Los Angeles and New York are leading a group of 30 US cities that may collaborate on buying about $10 billion in plug-in vehicles. The cities, which also include Chicago, are proposing to collectively buy as many as 114,000 plug-in cars and trucks, Bloomberg News says. The vehicles would range from trash trucks to police cruisers.

The collaboration appears to be part of an effort to address President Donald Trump's willingness to potentially roll back the fuel-economy standards enacted by the Obama Administration. Trump said last week that he would address the corporate average fuel economy (CAFE) mandate in which US fleet wide fuel economy would need to reach 54.5 miles per gallon (which is closer to 40 mpg in "real world" terms) by 2025. Automakers have been pushing for the Trump Administration to repeal or at least alter the standards, which they've claimed will cost $200 billion to meet in the form of necessary technology investments. Last year was the first year in a decade in which automakers failed to meet their collective MPG goal.

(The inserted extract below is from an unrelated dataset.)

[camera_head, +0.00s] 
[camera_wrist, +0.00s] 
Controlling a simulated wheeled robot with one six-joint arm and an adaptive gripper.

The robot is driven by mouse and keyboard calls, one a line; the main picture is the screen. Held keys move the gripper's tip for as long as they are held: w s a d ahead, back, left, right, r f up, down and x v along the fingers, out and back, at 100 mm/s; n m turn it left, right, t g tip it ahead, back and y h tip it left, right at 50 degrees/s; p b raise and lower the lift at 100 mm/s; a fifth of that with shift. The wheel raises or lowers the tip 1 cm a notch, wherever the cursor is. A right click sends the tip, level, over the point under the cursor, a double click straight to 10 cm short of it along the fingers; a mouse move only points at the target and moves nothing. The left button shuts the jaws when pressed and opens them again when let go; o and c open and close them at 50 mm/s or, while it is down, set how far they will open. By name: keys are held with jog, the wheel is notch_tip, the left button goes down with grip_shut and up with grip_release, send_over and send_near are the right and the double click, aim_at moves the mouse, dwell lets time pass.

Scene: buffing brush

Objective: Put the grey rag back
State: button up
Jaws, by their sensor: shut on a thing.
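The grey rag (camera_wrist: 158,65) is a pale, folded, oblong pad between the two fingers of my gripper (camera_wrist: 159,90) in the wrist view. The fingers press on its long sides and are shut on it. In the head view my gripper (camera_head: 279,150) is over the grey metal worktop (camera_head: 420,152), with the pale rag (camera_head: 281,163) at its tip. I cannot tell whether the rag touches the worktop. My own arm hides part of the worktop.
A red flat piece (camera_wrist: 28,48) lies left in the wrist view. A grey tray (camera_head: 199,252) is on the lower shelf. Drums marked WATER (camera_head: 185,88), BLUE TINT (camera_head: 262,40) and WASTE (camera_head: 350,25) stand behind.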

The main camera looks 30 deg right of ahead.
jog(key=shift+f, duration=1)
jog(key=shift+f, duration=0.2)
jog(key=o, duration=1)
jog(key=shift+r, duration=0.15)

Meanwhile, the municipal effort is an expansion of a coalition established earlier this year by the mayors of Los Angeles, San Francisco, Seattle, and Portland. Those cities in January said they put out a "request for information" to automakers which involved potentially buying as many as 24,000 electric vehicles. The four mayors estimated at the time that EVs would cut annual refueling and maintenance costs by 37 percent.

Americans bought about 160,000 plug-in vehicles last year. That number is expected to rise in 2017 with a full sales year of the Chevrolet Bolt EV as well as the introduction of the Tesla Model 3.